→ **Task to carry out**
Copy out the listing that follows, exact in every word, and skip the images.

→ **Collected data**

--

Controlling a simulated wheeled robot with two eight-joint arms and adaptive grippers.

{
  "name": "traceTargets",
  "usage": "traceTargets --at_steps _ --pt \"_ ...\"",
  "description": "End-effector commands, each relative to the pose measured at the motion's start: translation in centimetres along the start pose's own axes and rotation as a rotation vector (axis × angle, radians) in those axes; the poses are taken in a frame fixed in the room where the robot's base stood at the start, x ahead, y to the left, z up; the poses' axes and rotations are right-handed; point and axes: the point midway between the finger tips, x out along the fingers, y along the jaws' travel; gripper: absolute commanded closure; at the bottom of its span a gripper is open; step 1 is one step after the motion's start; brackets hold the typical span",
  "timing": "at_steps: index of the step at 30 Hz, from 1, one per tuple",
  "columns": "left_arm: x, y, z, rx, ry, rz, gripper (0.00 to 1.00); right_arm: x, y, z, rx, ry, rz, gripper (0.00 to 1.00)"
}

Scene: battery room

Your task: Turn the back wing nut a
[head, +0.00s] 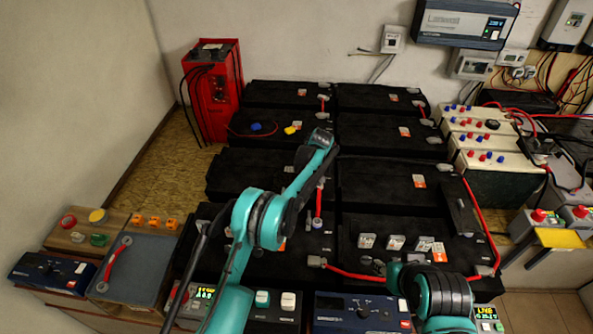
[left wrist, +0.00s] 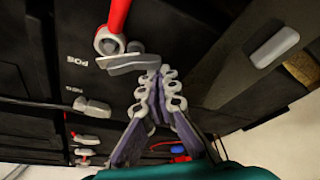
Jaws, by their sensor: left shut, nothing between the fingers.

--

→ **Complete output**
Controlling a simulated wheeled robot with two eight-joint arms and adaptive grippers.

{
  "name": "traceTargets",
  "usage": "traceTargets --at_steps _ --pt \"_ ...\"",
  "description": "End-effector commands, each relative to the pose measured at the motion's start: translation in centimetres along the start pose's own axes and rotation as a rotation vector (axis × angle, radians) in those axes; the poses are taken in a frame fixed in the room where the robot's base stood at the start, x ahead, y to the left, z up; the poses' axes and rotations are right-handed; point and axes: the point midway between the finger tips, x out along the fingers, y along the jaws' travel; gripper: absolute commanded closure; at the bottom of its span a gripper is open; step 1 is one step after the motion's start; brackets hold the typical span",
  "timing": "at_steps: index of the step at 30 Hz, from 1, one per tuple",
  "columns": "left_arm: x, y, z, rx, ry, rz, gripper (0.00 to 1.00); right_arm: x, y, z, rx, ry, rz, gripper (0.00 to 1.00)"
}

Scene: battery room

Your task: Turn the back wing nut a
[head, +0.00s] 
[left wrist, +0.00s] 
Jaws, by their sensor: left shut, nothing between the fingers.

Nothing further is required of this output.